Is this to countenance injustice? Not necessarily. Marx loads the deck against liberalism. On the one hand, according to Marx, “liberty,” presumably in a liberal state and society, is “the right to do everything that harms no one else.” On the other hand, he then goes on to claim that “in liberal state and society, the right to property is based not on the association of man with man, but on the separation of man from man. It is the right of this separation, the right of the restricted individual, withdrawn into himself.” I don’t see how one can square these two assertions. If the liberal notion of liberty is “the right to do everything that harms no one else,” then the protected right to property cannot be absolute in a genuinely liberal state and society, not when it is exercised “without regard to other men, independently of society,” as the right of pure self-interest. Dropping the first assertion, Marx imagines the liberal individual as ever “withdrawn into himself, into the confines of his private interests and private caprice, and separated from the community.” It’s my own view that liberal individuals are more socially adjusted than that.
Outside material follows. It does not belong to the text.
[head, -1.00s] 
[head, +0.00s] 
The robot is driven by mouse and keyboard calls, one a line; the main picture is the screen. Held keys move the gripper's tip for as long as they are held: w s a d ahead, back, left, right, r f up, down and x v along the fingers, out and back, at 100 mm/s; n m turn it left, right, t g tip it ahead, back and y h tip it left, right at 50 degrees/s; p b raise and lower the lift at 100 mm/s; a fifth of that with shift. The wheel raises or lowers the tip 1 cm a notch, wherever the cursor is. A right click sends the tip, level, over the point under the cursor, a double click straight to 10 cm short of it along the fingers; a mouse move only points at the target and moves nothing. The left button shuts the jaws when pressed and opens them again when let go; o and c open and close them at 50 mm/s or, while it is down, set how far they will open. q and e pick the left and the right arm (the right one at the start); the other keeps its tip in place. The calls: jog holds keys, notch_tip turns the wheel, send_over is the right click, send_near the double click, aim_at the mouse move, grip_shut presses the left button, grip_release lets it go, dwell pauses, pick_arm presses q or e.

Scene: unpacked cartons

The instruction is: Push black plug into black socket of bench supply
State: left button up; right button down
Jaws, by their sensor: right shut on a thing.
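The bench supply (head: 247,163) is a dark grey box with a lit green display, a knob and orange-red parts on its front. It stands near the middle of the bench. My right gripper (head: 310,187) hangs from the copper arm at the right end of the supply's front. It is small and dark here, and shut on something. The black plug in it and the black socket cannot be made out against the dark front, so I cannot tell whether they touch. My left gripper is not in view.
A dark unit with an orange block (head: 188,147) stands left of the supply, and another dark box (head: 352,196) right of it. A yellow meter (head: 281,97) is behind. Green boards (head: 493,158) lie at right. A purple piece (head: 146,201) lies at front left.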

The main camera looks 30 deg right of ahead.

Just look at Moses Mendelssohn, my favorite liberal of all times!
Is this a youthful essay, not representative of scientific Marxism, intemperate in its conceptualizing? It would depend on how much the scientific Marx actually gets past the romantic, Platonizing Marx. Maybe not far at all, or not far enough. I’ll leave this to those who know Marx better than I do. But on a close read, Marx’s essay “On the Jewish Question” is an awful essay, not because of the gutter anti-Semitism, but because of the communism. It’s also a great essay, one that leaves unasked whether or not, historically, Marx was the far greater huckster of them all. One man’s vision of emancipated humanity (without contradictions) is already another person’s nightmare.